The company employs an engineering philosophy called “rapid iterative development,” which emphasizes a pursuit of launching relatively cheap prototypes on frequent test missions over extensive ground testing or other less risky simulations.

Because of its unique development approach, SpaceX has been known to embrace fiery mishaps. The company has said that even failed test flights help engineers improve Starship’s design — quicker than if SpaceX employed alternative engineering approaches.

“Every lesson learned, through both flight and ground testing, continues to feed directly into designs for the next generation of Starship and Super Heavy,” SpaceX’s August 15 statement reads. “Two flights remain with the current generation, each with test objectives designed to expand the envelope on vehicle capabilities as we iterate towards fully and rapidly reusable, reliable rockets.”

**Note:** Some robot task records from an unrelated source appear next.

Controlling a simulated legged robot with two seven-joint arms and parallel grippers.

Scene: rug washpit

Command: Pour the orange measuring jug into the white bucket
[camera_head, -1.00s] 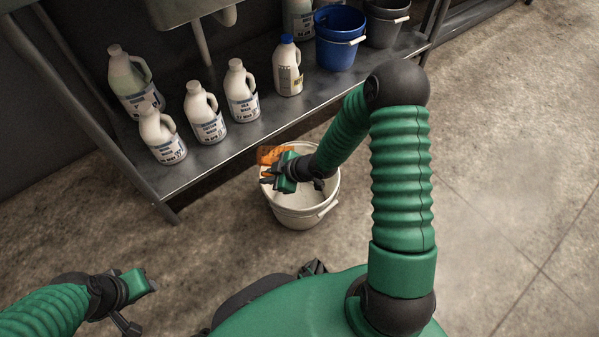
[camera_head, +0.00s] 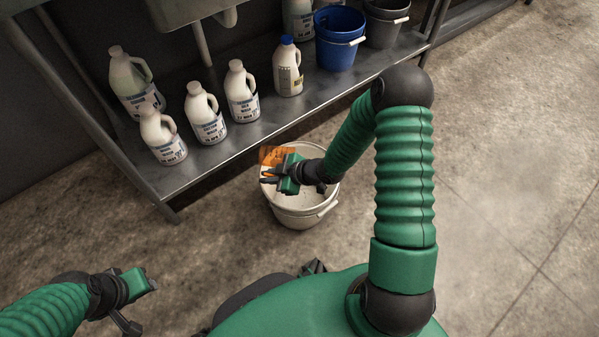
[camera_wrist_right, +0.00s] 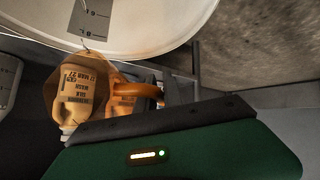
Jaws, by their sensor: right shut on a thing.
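The orange measuring jug (camera_head: 277,155) is see-through and sits over the far left rim of the white bucket (camera_head: 305,211), which stands on the floor. My right gripper (camera_head: 273,178) is shut on the jug's handle, above the bucket's mouth. In the right wrist view the jug (camera_wrist_right: 92,72) shows bottle labels through its wall, and its handle (camera_wrist_right: 147,91) runs into the fingers. The bucket (camera_wrist_right: 150,25) fills the top of that view. The jug's exact tilt and contents cannot be made out. My left gripper (camera_head: 146,281) is at lower left, away from both; its jaws are unclear.
A metal shelf (camera_head: 225,150) stands just beyond the bucket. It holds several white bottles (camera_head: 243,92), a blue bucket (camera_head: 339,45) and a dark grey bucket (camera_head: 386,22). The concrete floor (camera_head: 510,170) to the right is clear.

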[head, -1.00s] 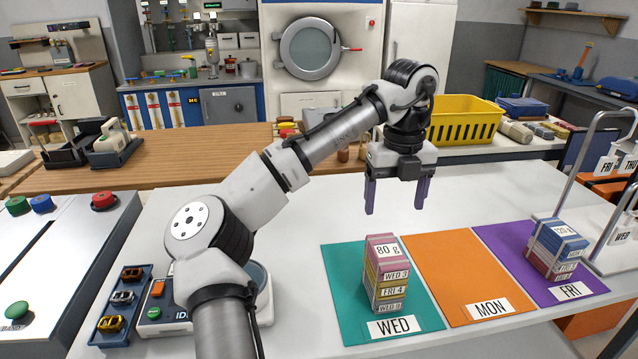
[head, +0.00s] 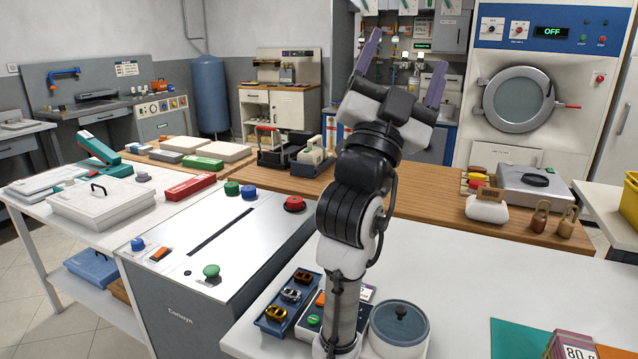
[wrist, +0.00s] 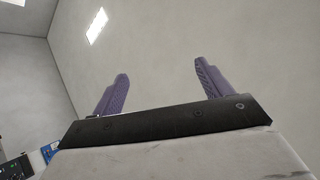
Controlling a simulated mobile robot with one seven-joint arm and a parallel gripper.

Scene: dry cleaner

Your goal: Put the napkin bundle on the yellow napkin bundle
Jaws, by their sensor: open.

SpaceX’s development approach, while often seen as risky and brazen, has served the company well in the past.

Rarely has one of the company’s rockets malfunctioned once it leaves the development stage and becomes operational. The company’s human spaceflight track record, using Falcon 9 rockets, has been spotless.

And if Starship does eventually work, Reisman said, it won’t only be SpaceX — or even NASA — that benefits.

“The entire space industry is hoping and betting on Starship working, because if it achieves its promise, it’ll also be a revolution in affordability,” Reisman said. “I think there’s causes for optimism and pessimism — and I think it’s very, very difficult to predict how this is going to end up.”